What are the Connections between Mercury and CFLs?
Using CFLs (and other fluorescent bulbs) instead of incandescent bulbs reduces the amount of mercury released into the environment
- Mercury is found in many rocks, including coal. When coal is burned at a utility power plant to produce electricity, mercury is released into the environment.
- In the U.S., burning coal at power plants results in a little more than 40% of all mercury emissions from man-made sources (source: Section 2.7 of the 2014 National Emissions Inventory, version 1 (December 2016) of the Technical Support Document (PDF)).
- Using energy-saving CFLs instead of incandescent bulbs reduces demand for electricity, which in turn reduces the amount of coal burned by power plants, which reduces emissions of mercury when the coal is burned.
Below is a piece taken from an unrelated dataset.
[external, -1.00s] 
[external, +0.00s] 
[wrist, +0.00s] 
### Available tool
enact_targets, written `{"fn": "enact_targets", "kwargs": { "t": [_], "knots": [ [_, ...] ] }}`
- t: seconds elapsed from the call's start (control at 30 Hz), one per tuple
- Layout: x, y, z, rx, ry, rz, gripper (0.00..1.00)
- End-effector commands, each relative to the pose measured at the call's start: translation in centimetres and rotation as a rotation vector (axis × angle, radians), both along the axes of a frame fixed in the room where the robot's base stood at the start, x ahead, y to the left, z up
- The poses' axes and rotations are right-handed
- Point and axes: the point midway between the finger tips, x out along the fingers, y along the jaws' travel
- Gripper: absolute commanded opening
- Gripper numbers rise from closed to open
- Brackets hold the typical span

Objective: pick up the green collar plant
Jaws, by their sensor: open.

- LED bulbs are more efficient and versatile than either CFLs or incandescents, and last longer. Learn more about LED bulbs, and the differences between LEDs, incandescents and CFLs.
CFLs contain very small amounts of mercury
- Small amounts of mercury can be released into the environment when CFLs break, or if they are improperly disposed of at the end of their useful lives.
- Mercury, an essential part of CFLs, allows a bulb to be an efficient light source.
- On average, CFLs contain about four milligrams of mercury sealed within the glass tubing. By comparison, older thermometers contain about 500 milligrams of mercury – an amount equal to the mercury in over 100 CFLs.
- Manufacturers of fluorescent lighting products are working to reduce the amount of mercury content in CFLs.
- No mercury is released when the bulbs are intact (i.e., not broken) or in use, but mercury vapor and very small beads of mercury can be released when a CFL is broken.